The promotion strategy for NIVEA VISAGE excludes above-the-line promotional campaigns that solely depend on mass media communications, such as television or online advertising, for communication. Instead, the promotional strategies of NIVEA VISAGE include below-the-line promotion strategies (indirect promotional strategies) to sell their products to the public.

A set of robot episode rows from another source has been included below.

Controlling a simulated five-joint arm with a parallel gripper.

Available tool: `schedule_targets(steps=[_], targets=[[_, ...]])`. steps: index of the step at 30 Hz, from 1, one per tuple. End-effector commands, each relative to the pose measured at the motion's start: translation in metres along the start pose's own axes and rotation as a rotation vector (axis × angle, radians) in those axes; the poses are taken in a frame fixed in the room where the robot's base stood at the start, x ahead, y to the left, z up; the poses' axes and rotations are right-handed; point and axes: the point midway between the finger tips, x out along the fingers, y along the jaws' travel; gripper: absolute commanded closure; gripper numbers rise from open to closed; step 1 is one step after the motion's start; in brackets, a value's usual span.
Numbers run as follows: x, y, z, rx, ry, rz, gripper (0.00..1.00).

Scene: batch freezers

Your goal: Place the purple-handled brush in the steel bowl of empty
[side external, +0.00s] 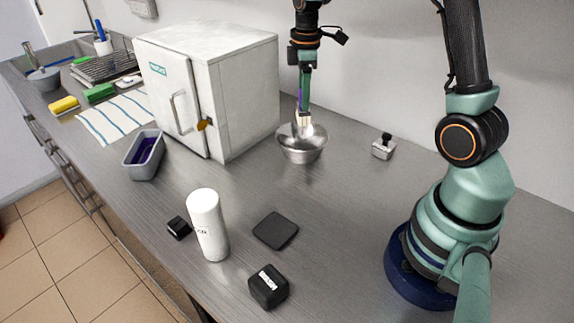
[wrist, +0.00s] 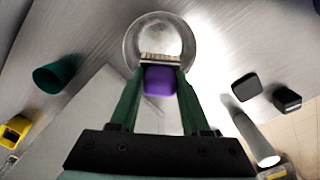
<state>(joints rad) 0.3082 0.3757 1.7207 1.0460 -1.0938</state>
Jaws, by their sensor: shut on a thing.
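The steel bowl (side external: 302,152) stands on the counter to the right of the white freezer. My gripper (side external: 303,98) points down above it, shut on the purple-handled brush. The brush's pale bristles (side external: 303,119) hang down at the bowl's mouth; I cannot tell whether they touch the inside. In the wrist view, the purple handle (wrist: 160,81) sits between my two green fingers, with the bristles over the bowl (wrist: 133,38). Most of the handle is hidden by the fingers in the side view.
The white freezer (side external: 240,95) stands close left of the bowl. A small block (side external: 384,148) sits right of the bowl.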

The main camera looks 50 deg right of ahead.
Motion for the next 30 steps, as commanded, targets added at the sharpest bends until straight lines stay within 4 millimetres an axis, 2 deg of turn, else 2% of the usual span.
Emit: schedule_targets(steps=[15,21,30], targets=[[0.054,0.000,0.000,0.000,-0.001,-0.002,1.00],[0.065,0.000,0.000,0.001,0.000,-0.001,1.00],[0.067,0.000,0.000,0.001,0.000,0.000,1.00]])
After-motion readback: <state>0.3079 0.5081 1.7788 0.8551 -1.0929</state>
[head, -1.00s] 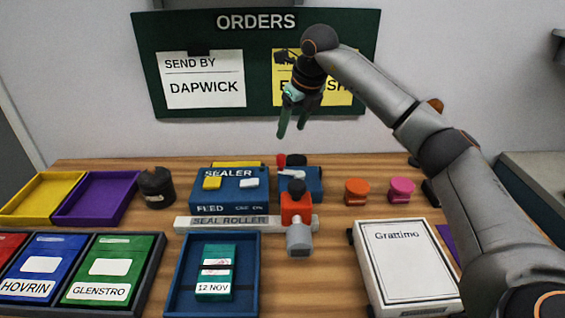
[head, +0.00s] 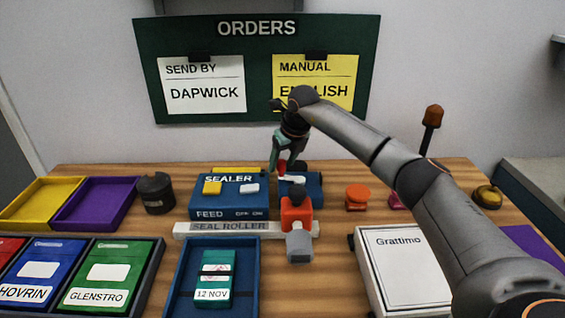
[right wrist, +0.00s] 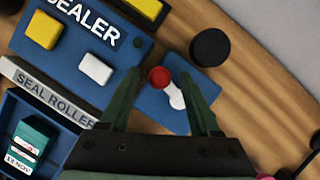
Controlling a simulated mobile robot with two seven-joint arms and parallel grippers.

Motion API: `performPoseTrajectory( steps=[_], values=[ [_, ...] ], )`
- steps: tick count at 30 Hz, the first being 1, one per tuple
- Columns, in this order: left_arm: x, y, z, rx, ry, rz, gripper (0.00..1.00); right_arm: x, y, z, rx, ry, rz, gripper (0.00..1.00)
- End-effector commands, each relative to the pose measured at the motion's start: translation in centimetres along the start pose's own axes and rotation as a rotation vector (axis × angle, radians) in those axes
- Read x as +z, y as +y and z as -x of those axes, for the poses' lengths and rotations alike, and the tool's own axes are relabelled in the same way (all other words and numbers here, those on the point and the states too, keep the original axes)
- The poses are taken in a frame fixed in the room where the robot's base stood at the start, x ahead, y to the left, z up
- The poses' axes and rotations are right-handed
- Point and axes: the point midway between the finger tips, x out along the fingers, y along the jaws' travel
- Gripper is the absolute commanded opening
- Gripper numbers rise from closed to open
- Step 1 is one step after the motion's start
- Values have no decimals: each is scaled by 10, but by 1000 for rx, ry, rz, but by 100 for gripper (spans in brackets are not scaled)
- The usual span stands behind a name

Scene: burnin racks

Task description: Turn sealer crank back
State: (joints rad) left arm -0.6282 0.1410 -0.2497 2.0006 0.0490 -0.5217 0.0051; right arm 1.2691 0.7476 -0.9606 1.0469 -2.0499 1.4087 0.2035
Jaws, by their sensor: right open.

Analyze the Marketing Mix for NIVEA VISAGE Young. What are Its Strongest Points? Explain why you think this is so
The unique product features of NIVEA VISAGE outline the product’s strongest point. However, this unique strength shares a close relationship with the company’s marketing strategy because it justifies the product’s high price. For instance, without the unique product features, it would be difficult for the company to justify its high-end pricing strategy. The specific target market (teenage girls) that the product targets also manifests as a significant strong point of NIVEA VISAGE. This strength suffices because NIVEA VISAGE has created a niche market of beauty products. This strategy mainly explains why the product has an outstanding sales record among young women. Comprehensively, focused on the NIVEA VISAGE product line, it is therefore correct to say that the unique features of the product (beautifying qualities) and the creation of its niche market outline the product’s strongest selling points. Comprehensively, based on NIVEA’s carefully researched market mix strategy, it is easy to understand why the company is a leader in its market.
BCS 2013, NIVEA: The use of the Marketing Mix in Product Launch, Web.
Beiersdorf Group 2013, NIVEA: The Beginnings, Web.
Kotler, P 2003, A Framework for Marketing Management, Prentice Hall, New York.